E, come in una storia “alla Tarantino” (con cui Almodovar ha ferocemente polemizzato qualche tempo fa difendendo il Cinema italiano dalle critiche del creatore di Kill Bill) la banalità del male e la vendetta albergheranno nella vicenda in uno svolgersi di eventi tragicamente piatti seppur terribili.
Ma la storia è così spietata e i protagonisti così inanimati sentimentalmente da render vana per chi guarda tutta quella sofferenza, quasi fosse tragica a prescindere da chi la vive, e questo non rende lo spettatore partecipe del film ma attonito testimone.
E questa per una storia “alla Almodovar” è una novità assoluta.
Rimangono negli occhi le sempre splendide inquadrature, i poetici primi piani delle donne del film, a cui Almodovar chiede sempre di raccontare con gli occhi i sentimenti più profondi, e alcune trovate davvero da artista geniale, come il megaschermo con cui Banderas scruta e ammira la sua cavia umana.
Si può leggere nella storia una filosofica interpretazione della tematica dell’importanza dell’apparire (appunto della pelle che si abita) rispetto all’essere, e al proprio intimo pensiero interiore; alcuni cenni rimandano esplicitamente a questo, come la maniacale pratica dello yoga della bellissima prigioniera e l’innamoramento del “Dottor” Banderas per quel corpo che lui stesso ha ricostruito totalmente distruggendo quello che era prima per un senso estetico tutto proprio.
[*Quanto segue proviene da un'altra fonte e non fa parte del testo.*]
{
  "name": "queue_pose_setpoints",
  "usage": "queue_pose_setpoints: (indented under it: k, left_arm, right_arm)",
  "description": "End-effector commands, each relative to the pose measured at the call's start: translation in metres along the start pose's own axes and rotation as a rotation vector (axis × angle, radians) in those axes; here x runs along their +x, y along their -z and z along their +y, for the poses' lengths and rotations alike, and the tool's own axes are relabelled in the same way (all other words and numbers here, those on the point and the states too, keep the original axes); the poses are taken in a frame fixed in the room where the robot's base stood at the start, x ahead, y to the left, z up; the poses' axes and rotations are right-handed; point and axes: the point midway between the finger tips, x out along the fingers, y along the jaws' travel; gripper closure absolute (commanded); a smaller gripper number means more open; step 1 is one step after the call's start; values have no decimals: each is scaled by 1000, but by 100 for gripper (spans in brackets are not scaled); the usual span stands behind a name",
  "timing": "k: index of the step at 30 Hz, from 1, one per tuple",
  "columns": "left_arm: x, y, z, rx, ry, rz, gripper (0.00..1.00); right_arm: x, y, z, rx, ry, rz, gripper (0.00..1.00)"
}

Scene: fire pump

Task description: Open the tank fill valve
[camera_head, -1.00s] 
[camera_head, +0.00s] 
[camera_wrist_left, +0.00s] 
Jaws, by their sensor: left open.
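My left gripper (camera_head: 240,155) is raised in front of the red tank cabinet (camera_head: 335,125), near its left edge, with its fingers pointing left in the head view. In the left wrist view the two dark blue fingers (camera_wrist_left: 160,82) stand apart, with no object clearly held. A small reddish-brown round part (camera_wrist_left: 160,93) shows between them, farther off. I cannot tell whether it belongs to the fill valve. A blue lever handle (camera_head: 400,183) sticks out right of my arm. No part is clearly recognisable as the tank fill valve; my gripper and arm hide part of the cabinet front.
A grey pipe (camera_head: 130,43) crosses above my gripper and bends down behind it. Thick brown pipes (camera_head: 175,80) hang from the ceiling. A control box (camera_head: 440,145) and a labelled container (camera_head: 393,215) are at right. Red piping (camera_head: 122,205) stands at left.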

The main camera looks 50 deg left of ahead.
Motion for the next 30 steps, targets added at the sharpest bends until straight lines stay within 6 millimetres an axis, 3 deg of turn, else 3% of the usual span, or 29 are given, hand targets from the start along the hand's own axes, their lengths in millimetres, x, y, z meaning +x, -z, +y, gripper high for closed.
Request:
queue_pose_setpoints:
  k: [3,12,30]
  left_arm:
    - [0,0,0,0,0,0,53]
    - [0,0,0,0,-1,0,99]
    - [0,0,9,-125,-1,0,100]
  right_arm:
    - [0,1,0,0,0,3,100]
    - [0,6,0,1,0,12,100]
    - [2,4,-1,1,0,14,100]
Di Banderas crediamo di poter dire tutto il bene possibile, relegato nel ruolo di un malvagio che controlla le sue reazioni fisiche, non era facile trasmettere quella spietatezza con il solo sguardo, lui che è abituato ad una fisicità in scena sempre notevole.
Di Elena Anaya abbiamo già lodato le sue doti drammaturgiche, mentre nessuno degli altri co-protagonisti hanno quel tocco di follia geniale che in tutti i film precedenti del Regista spagnolo abbiamo incontrato, deludendo non poco chi ad Almodovar ha regalato da anni il cuore.